--- start ---

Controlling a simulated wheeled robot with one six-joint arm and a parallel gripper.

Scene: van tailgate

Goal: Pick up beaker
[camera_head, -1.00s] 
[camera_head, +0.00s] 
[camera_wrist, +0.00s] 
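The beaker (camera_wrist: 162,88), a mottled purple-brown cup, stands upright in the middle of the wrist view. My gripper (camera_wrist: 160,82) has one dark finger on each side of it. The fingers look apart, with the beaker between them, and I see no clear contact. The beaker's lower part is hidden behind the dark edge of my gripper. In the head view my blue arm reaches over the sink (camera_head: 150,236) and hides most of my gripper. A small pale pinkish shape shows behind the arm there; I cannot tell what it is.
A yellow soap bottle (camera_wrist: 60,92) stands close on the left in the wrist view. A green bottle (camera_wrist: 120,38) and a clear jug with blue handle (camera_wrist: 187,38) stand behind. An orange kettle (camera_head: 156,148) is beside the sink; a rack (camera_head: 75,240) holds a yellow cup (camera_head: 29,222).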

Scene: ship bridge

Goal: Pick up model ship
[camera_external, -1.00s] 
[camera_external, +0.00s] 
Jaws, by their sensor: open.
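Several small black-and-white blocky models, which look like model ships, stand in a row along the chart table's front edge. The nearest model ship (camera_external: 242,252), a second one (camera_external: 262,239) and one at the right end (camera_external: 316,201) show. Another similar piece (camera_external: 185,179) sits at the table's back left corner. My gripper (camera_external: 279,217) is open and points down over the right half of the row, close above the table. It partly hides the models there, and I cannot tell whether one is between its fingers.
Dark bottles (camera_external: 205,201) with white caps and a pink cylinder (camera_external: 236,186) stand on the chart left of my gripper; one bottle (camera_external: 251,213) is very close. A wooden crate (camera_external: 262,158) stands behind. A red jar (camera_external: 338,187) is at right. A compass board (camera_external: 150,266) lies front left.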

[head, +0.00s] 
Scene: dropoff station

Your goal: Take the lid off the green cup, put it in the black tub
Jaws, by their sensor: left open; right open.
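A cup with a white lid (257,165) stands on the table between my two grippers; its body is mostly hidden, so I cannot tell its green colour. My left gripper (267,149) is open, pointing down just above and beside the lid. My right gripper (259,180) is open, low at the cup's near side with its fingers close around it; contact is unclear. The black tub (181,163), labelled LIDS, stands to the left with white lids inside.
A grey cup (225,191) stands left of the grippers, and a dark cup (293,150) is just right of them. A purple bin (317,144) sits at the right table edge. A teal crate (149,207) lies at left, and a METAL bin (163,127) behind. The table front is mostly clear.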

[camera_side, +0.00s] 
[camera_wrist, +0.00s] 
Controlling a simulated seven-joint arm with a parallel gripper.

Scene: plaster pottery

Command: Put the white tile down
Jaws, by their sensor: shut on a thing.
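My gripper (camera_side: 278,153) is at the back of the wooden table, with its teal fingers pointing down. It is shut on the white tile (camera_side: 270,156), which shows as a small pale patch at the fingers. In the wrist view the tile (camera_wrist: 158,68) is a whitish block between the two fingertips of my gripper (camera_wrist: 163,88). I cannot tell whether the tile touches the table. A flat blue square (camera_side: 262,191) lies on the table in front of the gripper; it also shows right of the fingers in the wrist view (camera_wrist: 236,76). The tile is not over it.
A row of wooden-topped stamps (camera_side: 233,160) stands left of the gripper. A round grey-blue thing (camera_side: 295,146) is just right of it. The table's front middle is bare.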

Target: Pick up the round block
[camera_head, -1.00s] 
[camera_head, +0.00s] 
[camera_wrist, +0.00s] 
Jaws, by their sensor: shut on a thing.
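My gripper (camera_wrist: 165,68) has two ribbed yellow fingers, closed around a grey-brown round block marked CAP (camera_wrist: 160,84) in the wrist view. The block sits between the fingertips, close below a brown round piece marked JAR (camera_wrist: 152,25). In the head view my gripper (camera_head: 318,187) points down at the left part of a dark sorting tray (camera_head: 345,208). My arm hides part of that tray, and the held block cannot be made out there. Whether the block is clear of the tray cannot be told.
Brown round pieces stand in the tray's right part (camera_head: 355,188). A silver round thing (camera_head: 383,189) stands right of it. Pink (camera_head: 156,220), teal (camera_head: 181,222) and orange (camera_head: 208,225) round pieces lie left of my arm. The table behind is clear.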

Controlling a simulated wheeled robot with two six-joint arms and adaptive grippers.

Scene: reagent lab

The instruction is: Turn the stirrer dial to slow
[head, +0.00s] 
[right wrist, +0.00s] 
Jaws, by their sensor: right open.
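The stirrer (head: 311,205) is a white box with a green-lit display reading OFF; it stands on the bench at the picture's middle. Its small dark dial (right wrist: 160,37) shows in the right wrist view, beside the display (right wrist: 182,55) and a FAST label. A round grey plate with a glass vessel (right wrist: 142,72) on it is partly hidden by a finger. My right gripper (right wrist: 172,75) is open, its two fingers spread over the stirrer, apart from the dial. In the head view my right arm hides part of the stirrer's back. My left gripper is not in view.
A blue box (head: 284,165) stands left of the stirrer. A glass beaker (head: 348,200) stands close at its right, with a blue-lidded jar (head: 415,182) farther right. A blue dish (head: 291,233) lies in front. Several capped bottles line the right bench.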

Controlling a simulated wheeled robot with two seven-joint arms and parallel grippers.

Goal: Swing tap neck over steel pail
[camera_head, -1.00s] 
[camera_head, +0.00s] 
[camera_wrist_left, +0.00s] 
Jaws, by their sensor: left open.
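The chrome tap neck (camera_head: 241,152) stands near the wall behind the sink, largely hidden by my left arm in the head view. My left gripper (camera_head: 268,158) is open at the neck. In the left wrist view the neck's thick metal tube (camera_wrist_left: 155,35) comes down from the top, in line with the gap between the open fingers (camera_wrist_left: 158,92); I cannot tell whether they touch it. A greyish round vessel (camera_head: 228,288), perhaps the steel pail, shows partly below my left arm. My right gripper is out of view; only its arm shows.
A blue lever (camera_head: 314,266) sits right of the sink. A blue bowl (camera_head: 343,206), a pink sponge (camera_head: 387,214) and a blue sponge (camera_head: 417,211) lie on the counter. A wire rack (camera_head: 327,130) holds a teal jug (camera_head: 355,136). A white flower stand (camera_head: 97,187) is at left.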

--- end ---

PROBLEM REQUIREMENTS: From the listing above, extract all records word for word.

FINAL RESULT:
Controlling a simulated wheeled robot with one six-joint arm and a parallel gripper.

Scene: van tailgate

Goal: Pick up beaker
[camera_head, -1.00s] 
[camera_head, +0.00s] 
[camera_wrist, +0.00s] 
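The beaker (camera_wrist: 162,88), a mottled purple-brown cup, stands upright in the middle of the wrist view. My gripper (camera_wrist: 160,82) has one dark finger on each side of it. The fingers look apart, with the beaker between them, and I see no clear contact. The beaker's lower part is hidden behind the dark edge of my gripper. In the head view my blue arm reaches over the sink (camera_head: 150,236) and hides most of my gripper. A small pale pinkish shape shows behind the arm there; I cannot tell what it is.
A yellow soap bottle (camera_wrist: 60,92) stands close on the left in the wrist view. A green bottle (camera_wrist: 120,38) and a clear jug with blue handle (camera_wrist: 187,38) stand behind. An orange kettle (camera_head: 156,148) is beside the sink; a rack (camera_head: 75,240) holds a yellow cup (camera_head: 29,222).

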Scene: ship bridge

Goal: Pick up model ship
[camera_external, -1.00s] 
[camera_external, +0.00s] 
Jaws, by their sensor: open.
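Several small black-and-white blocky models, which look like model ships, stand in a row along the chart table's front edge. The nearest model ship (camera_external: 242,252), a second one (camera_external: 262,239) and one at the right end (camera_external: 316,201) show. Another similar piece (camera_external: 185,179) sits at the table's back left corner. My gripper (camera_external: 279,217) is open and points down over the right half of the row, close above the table. It partly hides the models there, and I cannot tell whether one is between its fingers.
Dark bottles (camera_external: 205,201) with white caps and a pink cylinder (camera_external: 236,186) stand on the chart left of my gripper; one bottle (camera_external: 251,213) is very close. A wooden crate (camera_external: 262,158) stands behind. A red jar (camera_external: 338,187) is at right. A compass board (camera_external: 150,266) lies front left.

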[head, +0.00s] 
Scene: dropoff station

Your goal: Take the lid off the green cup, put it in the black tub
Jaws, by their sensor: left open; right open.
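A cup with a white lid (257,165) stands on the table between my two grippers; its body is mostly hidden, so I cannot tell its green colour. My left gripper (267,149) is open, pointing down just above and beside the lid. My right gripper (259,180) is open, low at the cup's near side with its fingers close around it; contact is unclear. The black tub (181,163), labelled LIDS, stands to the left with white lids inside.
A grey cup (225,191) stands left of the grippers, and a dark cup (293,150) is just right of them. A purple bin (317,144) sits at the right table edge. A teal crate (149,207) lies at left, and a METAL bin (163,127) behind. The table front is mostly clear.

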[camera_side, +0.00s] 
[camera_wrist, +0.00s] 
Controlling a simulated seven-joint arm with a parallel gripper.

Scene: plaster pottery

Command: Put the white tile down
Jaws, by their sensor: shut on a thing.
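My gripper (camera_side: 278,153) is at the back of the wooden table, with its teal fingers pointing down. It is shut on the white tile (camera_side: 270,156), which shows as a small pale patch at the fingers. In the wrist view the tile (camera_wrist: 158,68) is a whitish block between the two fingertips of my gripper (camera_wrist: 163,88). I cannot tell whether the tile touches the table. A flat blue square (camera_side: 262,191) lies on the table in front of the gripper; it also shows right of the fingers in the wrist view (camera_wrist: 236,76). The tile is not over it.
A row of wooden-topped stamps (camera_side: 233,160) stands left of the gripper. A round grey-blue thing (camera_side: 295,146) is just right of it. The table's front middle is bare.

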Target: Pick up the round block
[camera_head, -1.00s] 
[camera_head, +0.00s] 
[camera_wrist, +0.00s] 
Jaws, by their sensor: shut on a thing.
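My gripper (camera_wrist: 165,68) has two ribbed yellow fingers, closed around a grey-brown round block marked CAP (camera_wrist: 160,84) in the wrist view. The block sits between the fingertips, close below a brown round piece marked JAR (camera_wrist: 152,25). In the head view my gripper (camera_head: 318,187) points down at the left part of a dark sorting tray (camera_head: 345,208). My arm hides part of that tray, and the held block cannot be made out there. Whether the block is clear of the tray cannot be told.
Brown round pieces stand in the tray's right part (camera_head: 355,188). A silver round thing (camera_head: 383,189) stands right of it. Pink (camera_head: 156,220), teal (camera_head: 181,222) and orange (camera_head: 208,225) round pieces lie left of my arm. The table behind is clear.

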Controlling a simulated wheeled robot with two six-joint arms and adaptive grippers.

Scene: reagent lab

The instruction is: Turn the stirrer dial to slow
[head, +0.00s] 
[right wrist, +0.00s] 
Jaws, by their sensor: right open.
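The stirrer (head: 311,205) is a white box with a green-lit display reading OFF; it stands on the bench at the picture's middle. Its small dark dial (right wrist: 160,37) shows in the right wrist view, beside the display (right wrist: 182,55) and a FAST label. A round grey plate with a glass vessel (right wrist: 142,72) on it is partly hidden by a finger. My right gripper (right wrist: 172,75) is open, its two fingers spread over the stirrer, apart from the dial. In the head view my right arm hides part of the stirrer's back. My left gripper is not in view.
A blue box (head: 284,165) stands left of the stirrer. A glass beaker (head: 348,200) stands close at its right, with a blue-lidded jar (head: 415,182) farther right. A blue dish (head: 291,233) lies in front. Several capped bottles line the right bench.

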Controlling a simulated wheeled robot with two seven-joint arms and parallel grippers.

Goal: Swing tap neck over steel pail
[camera_head, -1.00s] 
[camera_head, +0.00s] 
[camera_wrist_left, +0.00s] 
Jaws, by their sensor: left open.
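The chrome tap neck (camera_head: 241,152) stands near the wall behind the sink, largely hidden by my left arm in the head view. My left gripper (camera_head: 268,158) is open at the neck. In the left wrist view the neck's thick metal tube (camera_wrist_left: 155,35) comes down from the top, in line with the gap between the open fingers (camera_wrist_left: 158,92); I cannot tell whether they touch it. A greyish round vessel (camera_head: 228,288), perhaps the steel pail, shows partly below my left arm. My right gripper is out of view; only its arm shows.
A blue lever (camera_head: 314,266) sits right of the sink. A blue bowl (camera_head: 343,206), a pink sponge (camera_head: 387,214) and a blue sponge (camera_head: 417,211) lie on the counter. A wire rack (camera_head: 327,130) holds a teal jug (camera_head: 355,136). A white flower stand (camera_head: 97,187) is at left.

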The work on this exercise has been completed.